- _Collected material_:
+ + + + +
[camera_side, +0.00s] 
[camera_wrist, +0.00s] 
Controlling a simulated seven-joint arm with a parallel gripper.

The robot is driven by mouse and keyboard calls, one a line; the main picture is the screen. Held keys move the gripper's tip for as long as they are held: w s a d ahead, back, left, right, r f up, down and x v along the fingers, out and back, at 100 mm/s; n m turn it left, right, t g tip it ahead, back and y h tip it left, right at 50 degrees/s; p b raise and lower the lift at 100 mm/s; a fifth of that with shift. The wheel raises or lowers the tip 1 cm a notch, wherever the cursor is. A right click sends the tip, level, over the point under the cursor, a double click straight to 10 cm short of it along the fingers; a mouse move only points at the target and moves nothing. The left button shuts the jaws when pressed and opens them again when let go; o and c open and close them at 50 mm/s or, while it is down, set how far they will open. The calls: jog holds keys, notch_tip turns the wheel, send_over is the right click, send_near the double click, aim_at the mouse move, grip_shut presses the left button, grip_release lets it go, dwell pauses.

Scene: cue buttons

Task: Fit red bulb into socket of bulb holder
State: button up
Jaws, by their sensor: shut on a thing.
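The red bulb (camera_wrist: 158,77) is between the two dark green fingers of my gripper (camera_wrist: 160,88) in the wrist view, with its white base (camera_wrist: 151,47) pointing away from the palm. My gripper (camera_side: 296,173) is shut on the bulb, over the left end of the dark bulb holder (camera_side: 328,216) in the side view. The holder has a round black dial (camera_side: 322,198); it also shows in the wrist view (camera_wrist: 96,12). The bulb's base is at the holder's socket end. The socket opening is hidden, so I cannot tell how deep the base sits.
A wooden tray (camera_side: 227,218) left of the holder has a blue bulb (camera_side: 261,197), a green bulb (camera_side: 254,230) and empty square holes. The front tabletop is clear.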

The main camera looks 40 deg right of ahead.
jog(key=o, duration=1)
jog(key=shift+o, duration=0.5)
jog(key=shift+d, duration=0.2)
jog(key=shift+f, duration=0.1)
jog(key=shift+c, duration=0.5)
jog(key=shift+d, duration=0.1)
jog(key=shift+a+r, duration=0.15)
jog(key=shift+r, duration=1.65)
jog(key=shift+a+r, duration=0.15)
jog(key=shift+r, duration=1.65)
+ + + + +
- _What to produce_:
Output the line that contains "Task: Fit red bulb into socket of bulb holder", followed by every later line in the listing, with no line omitted and none added.

- _Task result_:
Task: Fit red bulb into socket of bulb holder
State: button up
Jaws, by their sensor: shut on a thing.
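The red bulb (camera_wrist: 158,77) is between the two dark green fingers of my gripper (camera_wrist: 160,88) in the wrist view, with its white base (camera_wrist: 151,47) pointing away from the palm. My gripper (camera_side: 296,173) is shut on the bulb, over the left end of the dark bulb holder (camera_side: 328,216) in the side view. The holder has a round black dial (camera_side: 322,198); it also shows in the wrist view (camera_wrist: 96,12). The bulb's base is at the holder's socket end. The socket opening is hidden, so I cannot tell how deep the base sits.
A wooden tray (camera_side: 227,218) left of the holder has a blue bulb (camera_side: 261,197), a green bulb (camera_side: 254,230) and empty square holes. The front tabletop is clear.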

The main camera looks 40 deg right of ahead.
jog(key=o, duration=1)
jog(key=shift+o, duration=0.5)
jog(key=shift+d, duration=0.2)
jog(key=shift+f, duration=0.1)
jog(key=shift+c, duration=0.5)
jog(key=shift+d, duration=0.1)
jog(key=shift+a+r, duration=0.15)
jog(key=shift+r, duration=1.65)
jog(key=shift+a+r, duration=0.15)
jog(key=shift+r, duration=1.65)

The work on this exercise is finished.